> Goal
What is to be printed is the span of lines starting at the one containing "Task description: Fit" and ending at the one containing "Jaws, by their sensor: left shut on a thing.", reproduced exactly with pictures left out.

> Task data
★ ★ ★ ★ ★ ★ ★

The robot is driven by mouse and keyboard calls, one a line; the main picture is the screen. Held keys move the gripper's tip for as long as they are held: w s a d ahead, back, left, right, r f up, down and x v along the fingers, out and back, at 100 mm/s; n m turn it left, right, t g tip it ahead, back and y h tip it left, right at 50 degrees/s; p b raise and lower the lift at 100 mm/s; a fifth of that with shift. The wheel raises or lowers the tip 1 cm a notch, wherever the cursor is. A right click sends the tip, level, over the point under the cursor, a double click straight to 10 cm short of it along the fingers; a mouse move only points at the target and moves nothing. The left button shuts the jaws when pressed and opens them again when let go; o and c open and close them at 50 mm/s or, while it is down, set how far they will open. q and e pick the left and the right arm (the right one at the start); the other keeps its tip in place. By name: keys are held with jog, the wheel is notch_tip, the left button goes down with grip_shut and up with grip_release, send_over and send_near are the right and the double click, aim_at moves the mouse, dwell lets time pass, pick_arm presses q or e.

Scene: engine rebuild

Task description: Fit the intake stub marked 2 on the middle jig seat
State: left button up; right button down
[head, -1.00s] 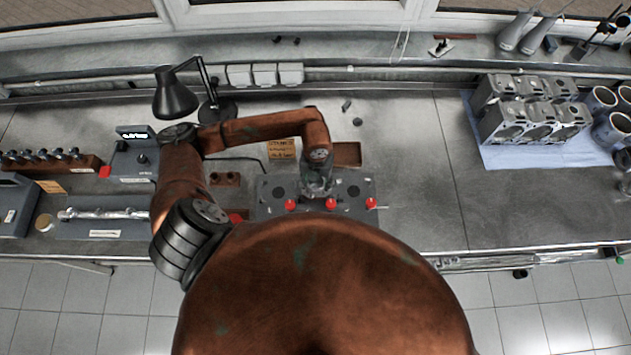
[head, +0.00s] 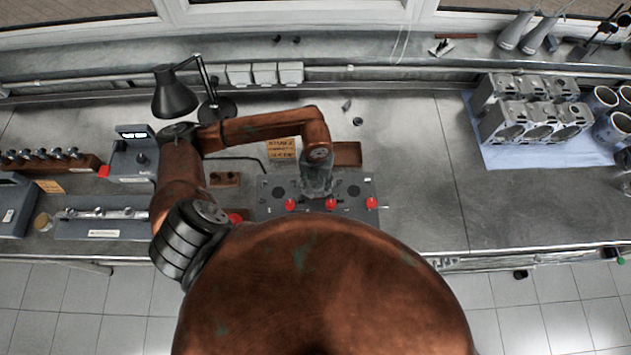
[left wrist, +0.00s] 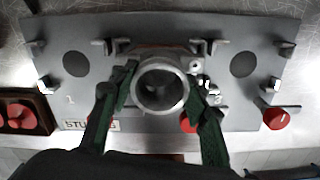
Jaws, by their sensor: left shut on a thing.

★ ★ ★ ★ ★ ★ ★

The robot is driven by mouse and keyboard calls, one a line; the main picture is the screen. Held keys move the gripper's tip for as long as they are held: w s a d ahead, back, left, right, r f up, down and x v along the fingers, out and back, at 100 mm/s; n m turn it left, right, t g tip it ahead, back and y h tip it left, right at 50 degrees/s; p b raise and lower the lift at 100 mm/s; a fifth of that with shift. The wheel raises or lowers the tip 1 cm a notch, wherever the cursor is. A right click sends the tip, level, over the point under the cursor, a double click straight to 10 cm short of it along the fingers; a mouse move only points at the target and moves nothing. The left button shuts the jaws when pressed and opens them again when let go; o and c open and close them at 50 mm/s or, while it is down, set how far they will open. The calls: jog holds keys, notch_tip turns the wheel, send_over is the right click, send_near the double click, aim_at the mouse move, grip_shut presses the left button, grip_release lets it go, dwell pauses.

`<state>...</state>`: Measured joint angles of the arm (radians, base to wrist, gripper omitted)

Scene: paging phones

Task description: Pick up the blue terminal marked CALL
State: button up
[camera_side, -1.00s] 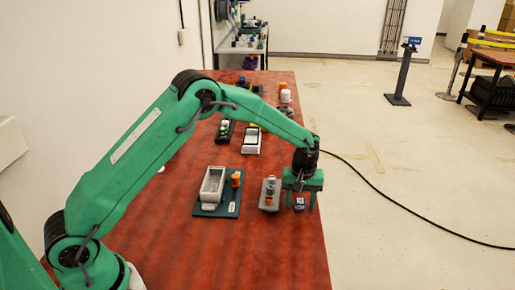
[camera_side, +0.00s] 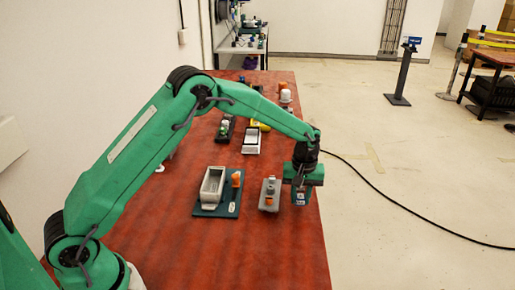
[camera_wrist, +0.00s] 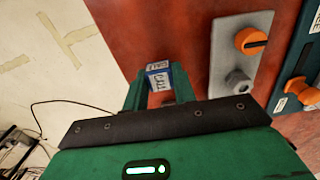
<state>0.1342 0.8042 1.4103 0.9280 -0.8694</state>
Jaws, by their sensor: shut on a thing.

★ ★ ★ ★ ★ ★ ★

> Expected output
Task description: Fit the intake stub marked 2 on the middle jig seat
State: left button up; right button down
[head, -1.00s] 
[head, +0.00s] 
[left wrist, +0.00s] 
Jaws, by their sensor: left shut on a thing.

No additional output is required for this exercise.